Why Translation Activities Are Still Crucial

I’m listening to a section of Latin 1 students translate out loud to their partner, going back and forth every sentence or so (Volleyball Translation). Sure, most of class time involves purposeful interaction comprised of meaningful input. As the language expert, I provide most of those messages, asking questions to engage students in thought, as well as genuinely learn something about everyone in the room. And of course, students spend a LOT of time reading.

However, students need an opportunity to interact with each other well beyond all that input to laugh, connect, or maybe commiserate about teenage things. For beginning language students, that’s going to be in English. Hence, the unlikely activity in comprehension-based and communicative language teaching (CCLT): translation…

To be honest, management (MGMT) is probably what makes or breaks CCLT in pre-collegiate schools (and maybe beyond). Most of this managing involves keeping learners listening and reading (i.e. receiving input) in a distraction-free environment. This usually means corralling the students who otherwise would talk throughout class in their native language (L1), and who probably do so in academic content areas the whole day, into a calmer state more conducive to receiving input. Thus, keeping kids quiet is the #1 priority.

However, students are rarely so disengaged that they feel comfortable actually being silent. Many want to share thoughts. Rejoinders certainly help students express themselves in the target language, keeping the input flowing, but sometimes that’s not enough. Since humans naturally gravitate towards expressing themselves through the path of least resistance, L1 is to be expected. Some teachers try to control that heavily. Others grade it. I’ve found that translation activities allow for that expression, yet still involves students processing some target language input. Not only that, but after the opportunity to interact, I’ve found them more receptive to remaining quiet afterwards. In that sense, a few minutes of partner translation is almost a brain break!

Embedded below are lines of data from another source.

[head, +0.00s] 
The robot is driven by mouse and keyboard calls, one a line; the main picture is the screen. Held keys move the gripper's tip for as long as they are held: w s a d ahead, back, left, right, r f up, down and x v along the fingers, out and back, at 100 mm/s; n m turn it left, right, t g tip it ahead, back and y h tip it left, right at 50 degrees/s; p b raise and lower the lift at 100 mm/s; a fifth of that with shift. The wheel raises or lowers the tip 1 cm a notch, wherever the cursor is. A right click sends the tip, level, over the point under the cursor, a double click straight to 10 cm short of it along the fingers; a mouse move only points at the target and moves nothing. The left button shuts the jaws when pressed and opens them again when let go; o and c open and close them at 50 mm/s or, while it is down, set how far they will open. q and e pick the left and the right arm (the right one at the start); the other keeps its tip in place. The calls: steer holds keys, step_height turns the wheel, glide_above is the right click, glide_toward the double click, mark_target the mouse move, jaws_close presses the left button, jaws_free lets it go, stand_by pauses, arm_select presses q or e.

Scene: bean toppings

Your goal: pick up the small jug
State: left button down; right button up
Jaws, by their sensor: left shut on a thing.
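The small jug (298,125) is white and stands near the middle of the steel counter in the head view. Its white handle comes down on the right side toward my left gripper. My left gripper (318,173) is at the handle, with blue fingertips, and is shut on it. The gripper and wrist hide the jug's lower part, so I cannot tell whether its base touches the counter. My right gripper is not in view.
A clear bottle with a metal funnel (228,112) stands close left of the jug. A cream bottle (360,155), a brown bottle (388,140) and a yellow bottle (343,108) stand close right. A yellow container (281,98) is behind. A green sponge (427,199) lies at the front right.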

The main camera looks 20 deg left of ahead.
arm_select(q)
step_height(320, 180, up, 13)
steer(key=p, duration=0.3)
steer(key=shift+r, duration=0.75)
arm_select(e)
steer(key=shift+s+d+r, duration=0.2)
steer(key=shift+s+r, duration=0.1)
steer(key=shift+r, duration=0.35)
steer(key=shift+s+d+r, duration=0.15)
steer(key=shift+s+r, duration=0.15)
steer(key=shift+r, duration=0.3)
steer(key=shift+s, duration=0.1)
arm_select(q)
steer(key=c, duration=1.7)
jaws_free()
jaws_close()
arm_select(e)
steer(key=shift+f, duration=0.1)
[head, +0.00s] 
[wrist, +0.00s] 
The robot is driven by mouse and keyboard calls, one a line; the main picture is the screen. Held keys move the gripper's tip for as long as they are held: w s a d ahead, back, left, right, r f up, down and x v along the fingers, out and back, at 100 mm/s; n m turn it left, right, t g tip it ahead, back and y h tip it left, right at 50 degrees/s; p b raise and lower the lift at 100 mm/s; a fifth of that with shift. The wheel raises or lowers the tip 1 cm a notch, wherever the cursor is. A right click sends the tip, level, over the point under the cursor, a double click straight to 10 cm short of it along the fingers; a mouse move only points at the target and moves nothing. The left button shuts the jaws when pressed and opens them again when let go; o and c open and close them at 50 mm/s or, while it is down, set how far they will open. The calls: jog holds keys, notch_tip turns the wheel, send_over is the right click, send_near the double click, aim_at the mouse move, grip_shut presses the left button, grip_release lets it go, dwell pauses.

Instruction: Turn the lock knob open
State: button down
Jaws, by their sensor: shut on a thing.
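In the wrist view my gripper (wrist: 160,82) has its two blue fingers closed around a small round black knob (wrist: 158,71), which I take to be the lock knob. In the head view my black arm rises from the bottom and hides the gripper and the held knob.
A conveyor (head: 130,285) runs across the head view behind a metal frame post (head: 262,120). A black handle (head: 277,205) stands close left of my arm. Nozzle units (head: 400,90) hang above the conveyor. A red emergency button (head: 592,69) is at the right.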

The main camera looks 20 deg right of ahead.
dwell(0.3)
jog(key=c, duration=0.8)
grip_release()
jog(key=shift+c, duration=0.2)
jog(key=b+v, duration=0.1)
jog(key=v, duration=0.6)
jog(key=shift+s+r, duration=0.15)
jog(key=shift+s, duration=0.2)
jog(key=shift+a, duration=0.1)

As always, a good caveat to translating is to have students translate what they already understand, rather than translate in order to understand. Group translation work shouldn’t be frustrating, or graded on accuracy. I would never expect accurate translations at this point, so what’s the point? Translation should just allow for a bit of L1 interaction while processing some input. So, translation is here to stay, albeit with the right tweak, using it more as an MGMT tool than building any skill.